→ Provided data:
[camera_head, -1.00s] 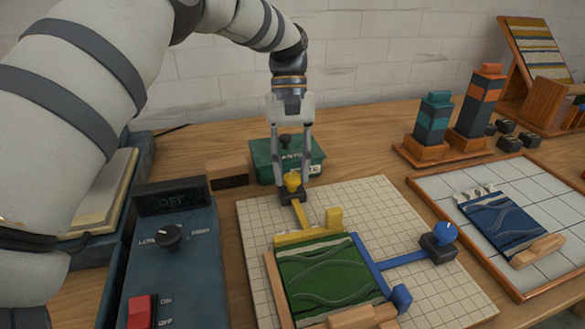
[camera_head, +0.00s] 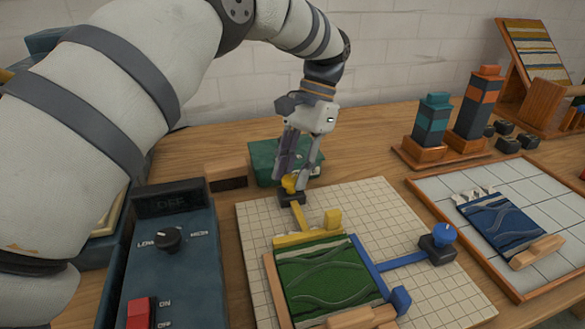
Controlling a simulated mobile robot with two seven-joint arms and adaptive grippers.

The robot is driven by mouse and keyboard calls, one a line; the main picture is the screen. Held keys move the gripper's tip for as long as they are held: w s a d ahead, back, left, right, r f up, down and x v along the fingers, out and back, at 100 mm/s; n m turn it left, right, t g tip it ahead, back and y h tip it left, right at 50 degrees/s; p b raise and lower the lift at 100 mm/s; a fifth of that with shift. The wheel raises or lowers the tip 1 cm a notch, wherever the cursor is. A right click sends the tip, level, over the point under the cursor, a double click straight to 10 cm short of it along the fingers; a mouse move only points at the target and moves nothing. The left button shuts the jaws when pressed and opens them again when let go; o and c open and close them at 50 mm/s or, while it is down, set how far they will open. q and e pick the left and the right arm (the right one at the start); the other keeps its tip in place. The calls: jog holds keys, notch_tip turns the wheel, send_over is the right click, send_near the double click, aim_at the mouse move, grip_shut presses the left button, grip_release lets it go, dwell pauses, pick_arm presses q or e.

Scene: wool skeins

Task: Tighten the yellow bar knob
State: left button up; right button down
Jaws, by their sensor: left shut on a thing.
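The yellow bar knob (camera_head: 289,184) sits on a small black block at the back left of the gridded board (camera_head: 252,222). The yellow bar (camera_head: 301,217) runs from that block toward the green felt piece (camera_head: 330,277). My left gripper (camera_head: 292,183) comes down from above and is shut on the yellow knob; its fingers hide part of the knob. A blue knob (camera_head: 443,233) on a similar block stands at the right of the board, with a blue bar (camera_head: 402,260). My right gripper is not in view.
A dark teal box (camera_head: 264,160) stands just behind the gripper. A control box with a dial (camera_head: 168,238) and red switch (camera_head: 139,312) is at left. A white tiled tray (camera_head: 440,190) with a blue felt piece (camera_head: 502,222) lies at right, before teal and orange towers (camera_head: 478,105).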

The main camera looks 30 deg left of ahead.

→ Goal of the exercise: Keep the pictures out of the copy and return the rest of the data above exactly.

→ Complete answer:
[camera_head, -1.00s] 
[camera_head, +0.00s] 
Controlling a simulated mobile robot with two seven-joint arms and adaptive grippers.

The robot is driven by mouse and keyboard calls, one a line; the main picture is the screen. Held keys move the gripper's tip for as long as they are held: w s a d ahead, back, left, right, r f up, down and x v along the fingers, out and back, at 100 mm/s; n m turn it left, right, t g tip it ahead, back and y h tip it left, right at 50 degrees/s; p b raise and lower the lift at 100 mm/s; a fifth of that with shift. The wheel raises or lowers the tip 1 cm a notch, wherever the cursor is. A right click sends the tip, level, over the point under the cursor, a double click straight to 10 cm short of it along the fingers; a mouse move only points at the target and moves nothing. The left button shuts the jaws when pressed and opens them again when let go; o and c open and close them at 50 mm/s or, while it is down, set how far they will open. q and e pick the left and the right arm (the right one at the start); the other keeps its tip in place. The calls: jog holds keys, notch_tip turns the wheel, send_over is the right click, send_near the double click, aim_at the mouse move, grip_shut presses the left button, grip_release lets it go, dwell pauses, pick_arm presses q or e.

Scene: wool skeins

Task: Tighten the yellow bar knob
State: left button up; right button down
Jaws, by their sensor: left shut on a thing.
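The yellow bar knob (camera_head: 289,184) sits on a small black block at the back left of the gridded board (camera_head: 252,222). The yellow bar (camera_head: 301,217) runs from that block toward the green felt piece (camera_head: 330,277). My left gripper (camera_head: 292,183) comes down from above and is shut on the yellow knob; its fingers hide part of the knob. A blue knob (camera_head: 443,233) on a similar block stands at the right of the board, with a blue bar (camera_head: 402,260). My right gripper is not in view.
A dark teal box (camera_head: 264,160) stands just behind the gripper. A control box with a dial (camera_head: 168,238) and red switch (camera_head: 139,312) is at left. A white tiled tray (camera_head: 440,190) with a blue felt piece (camera_head: 502,222) lies at right, before teal and orange towers (camera_head: 478,105).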

The main camera looks 30 deg left of ahead.

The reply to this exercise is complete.